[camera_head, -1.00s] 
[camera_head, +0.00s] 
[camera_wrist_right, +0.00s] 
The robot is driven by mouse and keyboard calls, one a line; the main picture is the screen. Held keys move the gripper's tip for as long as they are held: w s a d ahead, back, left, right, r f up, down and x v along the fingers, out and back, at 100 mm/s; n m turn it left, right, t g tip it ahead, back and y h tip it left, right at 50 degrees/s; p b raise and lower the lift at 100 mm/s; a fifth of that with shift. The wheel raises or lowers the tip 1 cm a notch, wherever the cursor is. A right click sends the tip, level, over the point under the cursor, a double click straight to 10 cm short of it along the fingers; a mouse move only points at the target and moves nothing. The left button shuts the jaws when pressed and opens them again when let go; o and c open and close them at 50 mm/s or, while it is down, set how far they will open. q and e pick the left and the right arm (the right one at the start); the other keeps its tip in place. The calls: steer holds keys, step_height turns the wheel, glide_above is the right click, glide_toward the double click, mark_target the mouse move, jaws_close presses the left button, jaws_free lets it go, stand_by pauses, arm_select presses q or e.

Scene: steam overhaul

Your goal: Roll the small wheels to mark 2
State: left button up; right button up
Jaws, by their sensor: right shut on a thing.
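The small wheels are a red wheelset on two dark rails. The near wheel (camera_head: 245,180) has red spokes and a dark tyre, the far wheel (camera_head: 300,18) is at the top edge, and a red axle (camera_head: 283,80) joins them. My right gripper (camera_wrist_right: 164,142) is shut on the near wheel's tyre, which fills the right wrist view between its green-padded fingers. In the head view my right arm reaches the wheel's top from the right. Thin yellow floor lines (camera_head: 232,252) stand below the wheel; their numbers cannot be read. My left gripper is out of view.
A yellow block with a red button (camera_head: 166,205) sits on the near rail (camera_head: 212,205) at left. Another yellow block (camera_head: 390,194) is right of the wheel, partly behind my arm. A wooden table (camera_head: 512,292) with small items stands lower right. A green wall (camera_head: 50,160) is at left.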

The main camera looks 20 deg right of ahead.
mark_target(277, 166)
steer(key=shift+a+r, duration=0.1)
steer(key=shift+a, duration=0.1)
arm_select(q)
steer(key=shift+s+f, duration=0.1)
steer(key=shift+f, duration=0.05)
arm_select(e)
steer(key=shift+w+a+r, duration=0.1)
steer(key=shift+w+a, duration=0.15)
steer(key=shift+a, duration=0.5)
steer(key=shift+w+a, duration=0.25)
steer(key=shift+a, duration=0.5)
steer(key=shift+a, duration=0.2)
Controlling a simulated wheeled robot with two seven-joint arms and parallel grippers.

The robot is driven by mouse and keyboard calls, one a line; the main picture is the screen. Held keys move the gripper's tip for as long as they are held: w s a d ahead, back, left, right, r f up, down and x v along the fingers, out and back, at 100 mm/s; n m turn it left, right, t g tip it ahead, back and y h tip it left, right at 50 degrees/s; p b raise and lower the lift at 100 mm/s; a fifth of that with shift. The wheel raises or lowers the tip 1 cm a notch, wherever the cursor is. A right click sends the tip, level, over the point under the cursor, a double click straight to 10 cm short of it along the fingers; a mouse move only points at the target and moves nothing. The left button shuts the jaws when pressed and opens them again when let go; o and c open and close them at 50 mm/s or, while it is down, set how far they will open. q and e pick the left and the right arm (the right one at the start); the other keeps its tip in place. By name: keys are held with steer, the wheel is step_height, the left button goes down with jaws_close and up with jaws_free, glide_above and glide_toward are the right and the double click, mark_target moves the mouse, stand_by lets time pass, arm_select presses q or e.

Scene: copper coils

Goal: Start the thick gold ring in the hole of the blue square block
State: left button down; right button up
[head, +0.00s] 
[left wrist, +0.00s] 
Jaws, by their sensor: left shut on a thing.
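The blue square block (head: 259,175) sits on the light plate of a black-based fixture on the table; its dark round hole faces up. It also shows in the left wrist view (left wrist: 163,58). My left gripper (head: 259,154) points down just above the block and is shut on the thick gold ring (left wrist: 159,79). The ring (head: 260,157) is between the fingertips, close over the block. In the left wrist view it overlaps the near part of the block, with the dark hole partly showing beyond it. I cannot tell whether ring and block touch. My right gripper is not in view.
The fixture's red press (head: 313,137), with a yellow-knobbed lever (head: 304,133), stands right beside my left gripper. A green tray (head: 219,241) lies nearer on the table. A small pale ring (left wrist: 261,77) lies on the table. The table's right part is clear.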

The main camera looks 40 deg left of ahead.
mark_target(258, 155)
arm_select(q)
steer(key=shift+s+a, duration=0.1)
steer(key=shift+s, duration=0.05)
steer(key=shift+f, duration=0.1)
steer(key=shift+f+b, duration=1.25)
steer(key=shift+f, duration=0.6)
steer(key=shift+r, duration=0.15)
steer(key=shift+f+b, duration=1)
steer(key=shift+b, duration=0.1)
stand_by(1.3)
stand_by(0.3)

...

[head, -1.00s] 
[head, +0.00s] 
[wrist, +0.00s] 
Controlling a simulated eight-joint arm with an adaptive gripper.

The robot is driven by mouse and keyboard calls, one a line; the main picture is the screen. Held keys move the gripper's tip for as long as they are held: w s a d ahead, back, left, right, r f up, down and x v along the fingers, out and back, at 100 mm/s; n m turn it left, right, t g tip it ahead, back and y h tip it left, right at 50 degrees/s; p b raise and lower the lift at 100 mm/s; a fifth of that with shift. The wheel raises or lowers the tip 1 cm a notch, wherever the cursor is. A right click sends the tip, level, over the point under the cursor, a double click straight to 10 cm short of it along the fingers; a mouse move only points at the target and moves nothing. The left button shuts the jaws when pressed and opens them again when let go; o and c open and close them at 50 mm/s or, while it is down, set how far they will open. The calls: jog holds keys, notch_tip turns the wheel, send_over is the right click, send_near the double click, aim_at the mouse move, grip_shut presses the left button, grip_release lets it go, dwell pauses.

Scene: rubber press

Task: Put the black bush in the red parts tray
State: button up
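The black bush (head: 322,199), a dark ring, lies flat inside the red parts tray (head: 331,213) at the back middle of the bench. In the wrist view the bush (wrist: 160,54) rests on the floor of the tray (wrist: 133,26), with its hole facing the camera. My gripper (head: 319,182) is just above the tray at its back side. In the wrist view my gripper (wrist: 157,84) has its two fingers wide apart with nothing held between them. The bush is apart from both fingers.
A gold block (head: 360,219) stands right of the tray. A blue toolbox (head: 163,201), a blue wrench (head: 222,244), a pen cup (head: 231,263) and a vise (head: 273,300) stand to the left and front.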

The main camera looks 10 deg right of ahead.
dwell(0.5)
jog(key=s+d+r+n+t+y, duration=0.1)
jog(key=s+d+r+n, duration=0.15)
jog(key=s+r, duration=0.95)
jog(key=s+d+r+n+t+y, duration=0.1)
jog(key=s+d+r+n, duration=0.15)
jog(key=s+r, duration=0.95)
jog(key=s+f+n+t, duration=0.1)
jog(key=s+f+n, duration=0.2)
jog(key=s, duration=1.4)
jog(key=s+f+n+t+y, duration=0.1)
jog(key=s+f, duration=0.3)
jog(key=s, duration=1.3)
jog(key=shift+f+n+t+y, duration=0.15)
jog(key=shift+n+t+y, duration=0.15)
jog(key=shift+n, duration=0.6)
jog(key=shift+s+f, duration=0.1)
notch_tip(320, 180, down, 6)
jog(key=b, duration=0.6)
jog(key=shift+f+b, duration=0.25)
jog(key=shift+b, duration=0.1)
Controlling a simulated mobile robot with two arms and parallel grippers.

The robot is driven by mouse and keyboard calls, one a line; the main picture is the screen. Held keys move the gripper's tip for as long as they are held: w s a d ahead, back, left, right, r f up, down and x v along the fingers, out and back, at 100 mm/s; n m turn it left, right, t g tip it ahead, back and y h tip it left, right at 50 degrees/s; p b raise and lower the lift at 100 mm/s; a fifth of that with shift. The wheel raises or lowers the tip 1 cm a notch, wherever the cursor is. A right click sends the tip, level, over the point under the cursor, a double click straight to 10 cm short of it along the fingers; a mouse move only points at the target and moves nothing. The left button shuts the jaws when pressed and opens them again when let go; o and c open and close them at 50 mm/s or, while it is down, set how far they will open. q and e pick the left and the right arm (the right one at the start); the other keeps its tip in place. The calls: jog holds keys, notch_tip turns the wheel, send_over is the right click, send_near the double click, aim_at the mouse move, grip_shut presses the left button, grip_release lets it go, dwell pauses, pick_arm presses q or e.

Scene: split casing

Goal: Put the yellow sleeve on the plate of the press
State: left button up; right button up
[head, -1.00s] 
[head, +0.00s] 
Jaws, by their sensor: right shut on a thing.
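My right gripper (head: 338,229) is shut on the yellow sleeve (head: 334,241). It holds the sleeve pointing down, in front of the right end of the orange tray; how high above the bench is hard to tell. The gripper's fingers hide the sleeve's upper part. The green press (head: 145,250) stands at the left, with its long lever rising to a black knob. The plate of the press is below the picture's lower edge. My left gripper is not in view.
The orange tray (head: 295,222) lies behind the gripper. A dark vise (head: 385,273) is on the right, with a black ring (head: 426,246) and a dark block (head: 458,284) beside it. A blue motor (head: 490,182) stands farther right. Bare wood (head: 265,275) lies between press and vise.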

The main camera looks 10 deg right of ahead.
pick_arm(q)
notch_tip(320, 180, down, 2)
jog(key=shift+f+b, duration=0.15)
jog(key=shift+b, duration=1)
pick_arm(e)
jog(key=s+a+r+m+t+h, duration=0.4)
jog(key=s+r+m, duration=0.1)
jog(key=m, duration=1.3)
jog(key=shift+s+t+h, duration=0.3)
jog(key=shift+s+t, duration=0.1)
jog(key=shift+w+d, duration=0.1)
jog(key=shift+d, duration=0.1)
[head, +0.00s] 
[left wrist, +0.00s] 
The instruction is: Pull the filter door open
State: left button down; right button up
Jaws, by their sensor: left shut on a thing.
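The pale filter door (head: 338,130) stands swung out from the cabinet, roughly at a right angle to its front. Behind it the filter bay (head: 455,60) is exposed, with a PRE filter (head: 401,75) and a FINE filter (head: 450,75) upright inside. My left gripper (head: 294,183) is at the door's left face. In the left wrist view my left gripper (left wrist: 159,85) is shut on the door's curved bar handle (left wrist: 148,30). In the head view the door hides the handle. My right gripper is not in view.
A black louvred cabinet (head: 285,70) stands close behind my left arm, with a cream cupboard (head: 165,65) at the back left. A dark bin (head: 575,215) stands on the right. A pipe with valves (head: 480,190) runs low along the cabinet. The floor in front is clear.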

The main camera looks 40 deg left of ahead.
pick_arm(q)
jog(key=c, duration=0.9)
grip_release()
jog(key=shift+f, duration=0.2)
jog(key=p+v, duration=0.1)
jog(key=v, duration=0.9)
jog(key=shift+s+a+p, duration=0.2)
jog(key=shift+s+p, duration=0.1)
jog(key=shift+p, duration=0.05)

EXERCISE
Filter the records for lines holding the string "simulated". Copy each one.

FULL SOLUTION
Controlling a simulated wheeled robot with two seven-joint arms and parallel grippers.
Controlling a simulated eight-joint arm with an adaptive gripper.
Controlling a simulated mobile robot with two arms and parallel grippers.

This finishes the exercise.